Zwei Argumente für ein NATO-Kommando in Deutschland

Für die Bundesrepublik ergeben sich zwei Eigenschaften, die es nahezu unumgänglich machen, in der zukünftigen Organisation gemeinsamer Übungen und Operationen der NATO eine herausgehobene Rolle zu spielen. Das erste Merkmal ist die besondere geostrategische Situation Deutschlands im Zentrum Europas. Aufgrund dieser Lage ist die Bundesrepublik nicht nur Transitland für Truppenverlegungen, sondern auch Aufnahmestaat und Gastnation für verbündete Streitkräfte im Rahmen von Host Nation Support und bildet zudem auch einen Teil des rückwärtigen Operationsgebiets für Maßnahmen der Bündnisverteidigung. Aus dieser räumlichen Überschneidung der Bereitstellung von Leistungen für Truppenteile mit unterschiedlichen Aufträgen in verschiedensten Szenarien ergeben sich zahlreiche nationale aber auch multinationale Aufgaben und Koordinierungsleistungen, die nicht mehr durch jedes Bündnismitglied allein beziehungsweise auf dem eigenen Territorium gelöst werden können. Deutschland wird sich also darauf einstellen, als zentraler logistischer Knotenpunkt für Alliierte und Partnerstaaten zu agieren und im Falle einer umfassenden Bedrohung auch eine wesentliche Rolle für die Sicherheit des Bündnisses in Zentraleuropa übernehmen.

Das zweite Merkmal ist die Erfahrung, die Deutschland seit dem Jahr 2000 mit der Streitkräftebasis (SKB) als „Joint Support Service“ der Bundeswehr gesammelt hat. Mit großer Skepsis wurde zu Beginn des Jahrtausends die Entscheidung des damaligen Verteidigungsministers Rudolf Scharping gesehen, Aufgaben wie ABC-Schutz, Militärpolizei oder querschnittliche Logistik aus den klassischen Teilstreitkräften Heer, Luftwaffe und Marine herauszulösen und einem neugeschaffenen zentralen Organisationsbereich, der Streitkräftebasis, zuzuordnen. Hierbei stand damals nicht nur die Effizienzsteigerung im Vordergrund, sondern vor allem die Absicht, die steigende Beteiligung an Auslandseinsätzen trotz Personal- und Haushaltskürzungen bewältigen zu können. Die damalige Kritik ist inzwischen im nationalen und internationalen Bereich der Anerkennung gewichen, dass dieses vor 18 Jahren initiierte, zukunftsweisende Projekt sich nicht nur bei der Organisation der Rückverlegung des Großteils des Afghanistankontingents und der ersten Verlegungen deutscher Truppen zur Rückversicherung der östlichen NATO-Partner ins Baltikum bewährt hat. Vielmehr wird dieses Modell auch Vorbild für die Weiterentwicklung der gemeinsamen Unterstützungsdienstleistungen der atlantischen Allianz und in der Europäischen Union sein. Beide Faktoren dürften ausschlaggebend dafür gewesen sein, dass Deutschland die Bereitschaft zur Aufstellung des multinationalen NATO-Kommandos in Ulm angezeigt hat und dafür im Bündnis viel Zustimmung erntete.

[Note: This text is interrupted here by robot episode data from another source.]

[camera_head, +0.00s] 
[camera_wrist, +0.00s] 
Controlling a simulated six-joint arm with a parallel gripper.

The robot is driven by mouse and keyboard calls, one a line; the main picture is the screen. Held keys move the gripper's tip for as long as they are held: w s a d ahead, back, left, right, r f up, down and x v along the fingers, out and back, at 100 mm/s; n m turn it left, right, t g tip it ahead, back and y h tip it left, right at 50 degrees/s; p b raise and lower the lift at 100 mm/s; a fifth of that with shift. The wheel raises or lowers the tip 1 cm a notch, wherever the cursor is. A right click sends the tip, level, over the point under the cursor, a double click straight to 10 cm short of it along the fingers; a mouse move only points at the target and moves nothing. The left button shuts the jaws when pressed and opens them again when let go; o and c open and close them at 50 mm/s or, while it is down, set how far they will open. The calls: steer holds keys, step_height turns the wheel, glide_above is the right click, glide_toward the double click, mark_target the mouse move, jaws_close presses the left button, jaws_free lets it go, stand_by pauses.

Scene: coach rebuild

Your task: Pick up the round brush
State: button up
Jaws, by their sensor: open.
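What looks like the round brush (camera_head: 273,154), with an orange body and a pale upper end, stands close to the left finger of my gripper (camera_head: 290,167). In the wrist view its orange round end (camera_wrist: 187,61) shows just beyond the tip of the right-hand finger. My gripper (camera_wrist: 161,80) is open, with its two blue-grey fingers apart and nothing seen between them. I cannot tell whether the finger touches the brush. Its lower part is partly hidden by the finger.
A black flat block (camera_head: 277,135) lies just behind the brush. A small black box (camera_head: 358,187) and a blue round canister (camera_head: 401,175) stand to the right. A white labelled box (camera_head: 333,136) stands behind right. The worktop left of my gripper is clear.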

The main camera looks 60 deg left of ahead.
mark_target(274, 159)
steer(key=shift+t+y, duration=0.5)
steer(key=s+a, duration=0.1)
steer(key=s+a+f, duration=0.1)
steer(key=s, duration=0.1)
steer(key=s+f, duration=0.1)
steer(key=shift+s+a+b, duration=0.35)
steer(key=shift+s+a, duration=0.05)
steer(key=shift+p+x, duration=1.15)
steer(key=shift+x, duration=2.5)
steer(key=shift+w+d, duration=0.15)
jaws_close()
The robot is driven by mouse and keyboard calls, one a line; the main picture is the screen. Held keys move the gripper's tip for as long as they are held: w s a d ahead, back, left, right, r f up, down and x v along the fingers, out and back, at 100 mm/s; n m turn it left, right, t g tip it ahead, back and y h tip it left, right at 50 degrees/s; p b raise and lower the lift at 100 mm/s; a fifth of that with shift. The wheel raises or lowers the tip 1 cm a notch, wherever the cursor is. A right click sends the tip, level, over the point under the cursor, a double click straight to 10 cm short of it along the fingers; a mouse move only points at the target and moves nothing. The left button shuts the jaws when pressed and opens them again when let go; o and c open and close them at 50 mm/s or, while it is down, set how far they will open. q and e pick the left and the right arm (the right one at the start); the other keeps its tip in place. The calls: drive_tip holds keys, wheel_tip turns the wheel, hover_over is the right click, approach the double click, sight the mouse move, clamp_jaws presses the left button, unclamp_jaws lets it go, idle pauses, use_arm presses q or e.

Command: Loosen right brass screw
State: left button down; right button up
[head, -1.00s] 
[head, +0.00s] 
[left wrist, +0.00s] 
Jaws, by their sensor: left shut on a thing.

Die Streitkräftebasis als Vorbild

Bisher deutet sich an, dass die NATO zukünftig 1.000 bis 1.500 zusätzliche Dienstposten in die erweiterte Führungsstruktur investieren will, von denen 100 bis 150 Stellen in das neue NATO-Kommando in Deutschland einfließen könnten. Die Bundeswehr wird wahrscheinlich den größten Teil mit eigenem Personal beisteuern müssen. Dabei wird wahrscheinlich auf die bereits existierenden Strukturen des in Ulm vorhandenen Multinationalen Kommandos Operative Führung zurückgegriffen werden, welches zur Streitkräftebasis gehört. Das liegt zum einen daran, dass das Kommando auch rein nationale Aufgaben übernehmen soll und auf bestehende Erfahrungen und eingespielte Verfahren zurückgreifen kann; zum anderen stehen derzeit trotz der Anstrengungen, den Personalkörper der Bundeswehr wieder zu vergrößern, nicht genügend Kräfte für ein weiteres eigenständiges Kommando zur Verfügung. Daher ist es auch unzutreffend, wenn kritische Stimmen vielerorts in diesem Kontext von einer „Aufrüstung“ (gegen Russland) sprechen, denn selbst mit der geplanten Verstärkung der NATO-Führungsstruktur wird in Zahlen noch nicht einmal die Hälfte der im Kalten Krieg in dieser Struktur eingesetzten 20.000 Stellen erreicht. Es geht vielmehr darum, die vorhandenen Kräfte vielseitig einsetzbar zu machen.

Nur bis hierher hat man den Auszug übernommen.